How do you manage work-related stress?

I ask myself if an issue will still be important next year. If not, I don’t spend unnecessary energy or time on it.

Describe yourself as an academic leader in three words?

Sceptical, analytical, supportive.

The inaugural lecture of Prof Marlize Rabe, Department of Sociology, took place on 29 June 2017, entitled It takes a village to raise a child, but the village is ruined: Care and family policy in South Africa.

Rabe focused on care dynamics within families and the implications for family policy, premised on the fact that all people are in need of care at some point in their life. She explored the logic of a "care diamond" to focus on specific South African policy initiatives related to care and families.

She said that although certain care policies were directed towards individuals, regardless of family structures, specific family policy directions in South Africa are still stuck in outdated idealised family forms. "Furthermore, the gender dynamics that are prominent in all care relationships are largely ignored in family and related policies on care. Even more disastrous is that the intersections between gender, class, and race have been lost in the policy discourses."

She provided a detailed analysis and exploration of family policy in different parts of the world, taking in welfare states in the north, developmental states in East Asia and Latin America, and other African states. In the South Africa scenario, she indicated that care is undervalued in the country. She stated that the burden of care as an act should not be underestimated and that care as a positive moral value across racial lines should not be ignored.

Care was a focal point in Rabe’s lecture relating to family, the state, the market and the community in South Africa. She said that gender differences in caretaking could be overcome if more flexible gender constructions were encouraged. However, she warned that, as much as greater gender equality is an important ideal to strive for, it would not translate into general greater equality because of increasing economic inequality.

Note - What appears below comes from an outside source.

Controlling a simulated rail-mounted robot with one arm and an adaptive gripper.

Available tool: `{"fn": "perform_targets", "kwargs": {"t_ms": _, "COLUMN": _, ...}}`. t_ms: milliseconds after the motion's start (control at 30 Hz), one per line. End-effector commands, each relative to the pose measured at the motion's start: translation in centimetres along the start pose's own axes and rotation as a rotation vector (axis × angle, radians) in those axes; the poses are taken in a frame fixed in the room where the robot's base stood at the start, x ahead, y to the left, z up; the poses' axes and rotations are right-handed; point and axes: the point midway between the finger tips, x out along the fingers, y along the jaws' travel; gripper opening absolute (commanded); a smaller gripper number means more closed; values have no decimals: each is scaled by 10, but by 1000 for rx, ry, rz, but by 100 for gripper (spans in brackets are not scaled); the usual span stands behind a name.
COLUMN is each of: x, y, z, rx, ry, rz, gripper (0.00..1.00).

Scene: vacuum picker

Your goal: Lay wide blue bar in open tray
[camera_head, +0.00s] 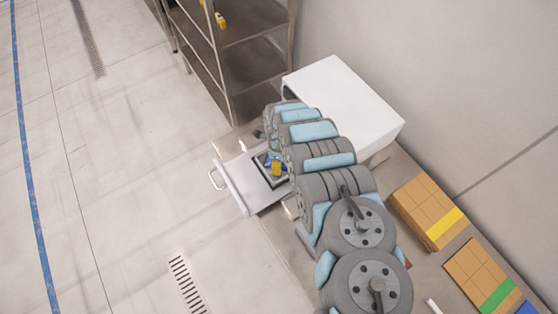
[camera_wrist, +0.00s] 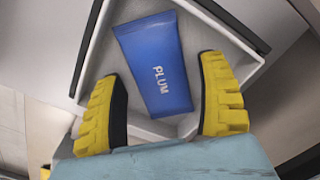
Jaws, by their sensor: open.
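The wide blue bar (camera_wrist: 155,63), marked PLUM, lies in a small dark-rimmed, light-lined tray (camera_wrist: 105,55) in the wrist view. My gripper (camera_wrist: 164,98) is open, with one yellow finger on each side of the bar's lower end and a gap at both sides. In the head view my gripper (camera_head: 276,166) is over the tray (camera_head: 263,176), which sits in a pulled-out white drawer (camera_head: 238,187). Only a little blue shows there beside the yellow fingers. My arm hides the right part of the drawer.
A white cabinet (camera_head: 345,95) stands behind my arm. A metal shelf rack (camera_head: 235,60) with a yellow item stands at the back. Cardboard boxes with yellow (camera_head: 428,210) and green (camera_head: 477,275) bands lie at the right. The floor at the left is clear.

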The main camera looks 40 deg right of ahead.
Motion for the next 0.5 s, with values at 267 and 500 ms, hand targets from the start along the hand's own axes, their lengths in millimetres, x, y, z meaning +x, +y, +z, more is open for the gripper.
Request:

If we look at the demographic dividend in South Africa, Rabe believes that there are large numbers of potential caregivers. She said that the family as a care institution could thus potentially be relied upon, especially in certain communities. In others, individual members would have to rely increasingly on paid care services since there were not many (or any) available family members to care for them.

She added that these demographic realities had the potential to perpetuate current gender, racial and class inequalities. "Yet, moral values, such as ubuntu, the feminist ethics of care and the Charter of Compassion, may promote positive outcomes, especially if volunteer work, NPOs and communities are supported and given more recognition by the state."